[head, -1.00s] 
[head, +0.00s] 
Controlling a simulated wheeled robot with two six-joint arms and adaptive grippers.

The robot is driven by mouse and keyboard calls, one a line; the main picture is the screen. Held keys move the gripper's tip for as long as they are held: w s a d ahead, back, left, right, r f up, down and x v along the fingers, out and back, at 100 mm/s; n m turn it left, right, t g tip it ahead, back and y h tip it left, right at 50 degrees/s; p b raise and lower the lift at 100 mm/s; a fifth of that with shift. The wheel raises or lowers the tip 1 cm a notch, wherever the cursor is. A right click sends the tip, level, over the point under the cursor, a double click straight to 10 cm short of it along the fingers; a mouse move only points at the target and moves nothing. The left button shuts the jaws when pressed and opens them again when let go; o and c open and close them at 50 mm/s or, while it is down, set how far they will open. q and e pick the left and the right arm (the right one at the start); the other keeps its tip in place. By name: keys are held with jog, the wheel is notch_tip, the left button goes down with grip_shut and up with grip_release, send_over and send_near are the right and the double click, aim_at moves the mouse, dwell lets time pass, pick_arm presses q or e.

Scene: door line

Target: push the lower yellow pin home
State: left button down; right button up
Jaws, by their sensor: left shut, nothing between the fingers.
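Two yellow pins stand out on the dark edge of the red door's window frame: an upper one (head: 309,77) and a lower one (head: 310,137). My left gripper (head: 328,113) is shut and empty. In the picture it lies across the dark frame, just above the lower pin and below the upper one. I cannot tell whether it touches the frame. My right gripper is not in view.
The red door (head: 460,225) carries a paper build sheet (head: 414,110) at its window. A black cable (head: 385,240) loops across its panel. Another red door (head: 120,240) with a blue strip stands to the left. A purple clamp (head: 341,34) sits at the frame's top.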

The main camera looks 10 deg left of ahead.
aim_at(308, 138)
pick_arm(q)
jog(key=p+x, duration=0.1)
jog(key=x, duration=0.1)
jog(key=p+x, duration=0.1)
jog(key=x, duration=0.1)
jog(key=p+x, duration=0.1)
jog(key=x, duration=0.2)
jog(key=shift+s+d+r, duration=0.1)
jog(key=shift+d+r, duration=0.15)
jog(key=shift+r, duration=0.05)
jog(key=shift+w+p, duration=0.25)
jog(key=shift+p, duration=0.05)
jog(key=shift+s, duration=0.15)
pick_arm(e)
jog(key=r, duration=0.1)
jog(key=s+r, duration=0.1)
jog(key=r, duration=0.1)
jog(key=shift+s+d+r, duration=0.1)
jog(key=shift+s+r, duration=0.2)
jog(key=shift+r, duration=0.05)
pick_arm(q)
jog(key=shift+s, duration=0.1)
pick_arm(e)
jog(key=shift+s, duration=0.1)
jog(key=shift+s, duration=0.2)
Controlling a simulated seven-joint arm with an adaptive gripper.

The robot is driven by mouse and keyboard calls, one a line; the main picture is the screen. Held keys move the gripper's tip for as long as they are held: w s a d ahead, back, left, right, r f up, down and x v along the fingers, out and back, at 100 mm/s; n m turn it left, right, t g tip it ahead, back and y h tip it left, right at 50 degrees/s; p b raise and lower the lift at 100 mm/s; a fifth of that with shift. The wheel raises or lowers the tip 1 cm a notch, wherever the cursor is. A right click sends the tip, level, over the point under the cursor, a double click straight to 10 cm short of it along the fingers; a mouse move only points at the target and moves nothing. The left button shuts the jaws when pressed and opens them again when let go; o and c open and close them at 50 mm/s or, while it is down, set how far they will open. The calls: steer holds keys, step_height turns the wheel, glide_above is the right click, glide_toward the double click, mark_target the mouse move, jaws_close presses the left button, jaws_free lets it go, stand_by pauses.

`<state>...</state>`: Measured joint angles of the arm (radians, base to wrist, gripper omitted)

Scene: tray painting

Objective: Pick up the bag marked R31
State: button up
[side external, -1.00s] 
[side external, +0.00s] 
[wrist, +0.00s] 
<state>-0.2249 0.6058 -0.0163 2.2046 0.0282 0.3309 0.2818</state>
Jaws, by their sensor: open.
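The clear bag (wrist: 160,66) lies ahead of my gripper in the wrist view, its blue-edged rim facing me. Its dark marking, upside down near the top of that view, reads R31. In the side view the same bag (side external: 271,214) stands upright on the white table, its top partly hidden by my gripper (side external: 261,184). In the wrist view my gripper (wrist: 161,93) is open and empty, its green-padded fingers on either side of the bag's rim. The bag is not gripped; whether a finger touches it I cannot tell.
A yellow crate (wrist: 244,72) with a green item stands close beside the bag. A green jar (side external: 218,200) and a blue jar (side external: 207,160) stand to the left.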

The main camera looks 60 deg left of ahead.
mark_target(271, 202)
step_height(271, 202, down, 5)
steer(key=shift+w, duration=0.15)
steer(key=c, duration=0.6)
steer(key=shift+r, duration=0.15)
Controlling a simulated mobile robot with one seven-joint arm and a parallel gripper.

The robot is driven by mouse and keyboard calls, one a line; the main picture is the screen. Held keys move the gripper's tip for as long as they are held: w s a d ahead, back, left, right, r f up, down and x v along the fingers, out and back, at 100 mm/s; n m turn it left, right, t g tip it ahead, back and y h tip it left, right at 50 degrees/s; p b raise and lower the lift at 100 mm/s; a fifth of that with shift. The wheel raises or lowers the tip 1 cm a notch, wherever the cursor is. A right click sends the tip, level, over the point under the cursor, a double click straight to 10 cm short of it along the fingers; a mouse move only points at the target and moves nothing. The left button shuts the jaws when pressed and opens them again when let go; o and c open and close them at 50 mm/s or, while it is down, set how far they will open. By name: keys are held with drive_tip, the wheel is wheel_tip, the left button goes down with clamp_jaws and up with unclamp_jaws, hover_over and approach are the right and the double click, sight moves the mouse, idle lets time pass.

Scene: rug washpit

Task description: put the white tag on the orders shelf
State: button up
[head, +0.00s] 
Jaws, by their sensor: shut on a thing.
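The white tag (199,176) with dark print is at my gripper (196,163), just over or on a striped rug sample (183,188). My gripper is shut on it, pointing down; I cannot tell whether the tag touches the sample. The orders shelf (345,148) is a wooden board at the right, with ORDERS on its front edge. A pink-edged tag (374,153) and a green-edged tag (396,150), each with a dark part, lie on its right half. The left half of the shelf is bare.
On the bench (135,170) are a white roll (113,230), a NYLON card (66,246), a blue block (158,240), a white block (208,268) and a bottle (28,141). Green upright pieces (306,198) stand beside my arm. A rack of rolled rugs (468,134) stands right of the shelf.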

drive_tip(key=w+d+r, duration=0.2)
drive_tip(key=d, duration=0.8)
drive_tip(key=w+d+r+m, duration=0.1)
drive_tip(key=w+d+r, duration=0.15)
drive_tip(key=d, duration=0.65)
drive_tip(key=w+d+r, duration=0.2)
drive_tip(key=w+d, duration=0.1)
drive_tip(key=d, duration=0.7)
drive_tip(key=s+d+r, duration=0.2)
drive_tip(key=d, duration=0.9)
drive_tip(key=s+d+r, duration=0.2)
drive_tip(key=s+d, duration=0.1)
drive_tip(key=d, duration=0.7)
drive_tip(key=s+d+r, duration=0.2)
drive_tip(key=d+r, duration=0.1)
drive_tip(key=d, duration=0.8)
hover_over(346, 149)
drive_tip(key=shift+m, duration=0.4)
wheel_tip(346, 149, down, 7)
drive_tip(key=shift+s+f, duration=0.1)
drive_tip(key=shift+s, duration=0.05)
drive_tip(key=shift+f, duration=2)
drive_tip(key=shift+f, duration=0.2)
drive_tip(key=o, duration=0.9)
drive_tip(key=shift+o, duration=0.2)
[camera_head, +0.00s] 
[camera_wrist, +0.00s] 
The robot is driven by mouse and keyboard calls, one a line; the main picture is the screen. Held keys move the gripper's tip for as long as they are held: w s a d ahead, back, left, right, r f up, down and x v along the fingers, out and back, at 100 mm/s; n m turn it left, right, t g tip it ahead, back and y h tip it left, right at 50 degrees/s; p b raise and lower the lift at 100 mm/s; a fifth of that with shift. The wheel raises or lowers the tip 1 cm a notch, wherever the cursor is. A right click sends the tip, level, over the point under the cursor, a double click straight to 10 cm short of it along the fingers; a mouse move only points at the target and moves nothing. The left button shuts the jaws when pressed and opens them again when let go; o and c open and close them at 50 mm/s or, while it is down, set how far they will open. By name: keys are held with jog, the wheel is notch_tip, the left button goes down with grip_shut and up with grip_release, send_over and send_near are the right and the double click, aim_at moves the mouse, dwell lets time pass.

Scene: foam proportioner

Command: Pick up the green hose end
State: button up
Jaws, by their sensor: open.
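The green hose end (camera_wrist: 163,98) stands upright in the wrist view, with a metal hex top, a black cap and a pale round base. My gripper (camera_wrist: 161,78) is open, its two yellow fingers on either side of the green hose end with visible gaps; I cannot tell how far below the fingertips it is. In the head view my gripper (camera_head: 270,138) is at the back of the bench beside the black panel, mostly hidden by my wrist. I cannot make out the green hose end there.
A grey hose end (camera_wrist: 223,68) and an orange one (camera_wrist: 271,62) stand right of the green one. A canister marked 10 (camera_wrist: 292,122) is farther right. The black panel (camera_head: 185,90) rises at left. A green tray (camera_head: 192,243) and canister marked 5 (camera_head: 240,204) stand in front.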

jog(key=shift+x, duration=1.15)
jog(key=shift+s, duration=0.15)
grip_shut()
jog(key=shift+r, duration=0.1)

Aim of the task: Extract from the listing above the lines between the line containing "Scene: tray painting" and the line containing "<state>-0.2249 0.6058 -0.0163", keeping both of those lines. Output nothing else.

Complete answer:
Scene: tray painting

Objective: Pick up the bag marked R31
State: button up
[side external, -1.00s] 
[side external, +0.00s] 
[wrist, +0.00s] 
<state>-0.2249 0.6058 -0.0163 2.2046 0.0282 0.3309 0.2818</state>

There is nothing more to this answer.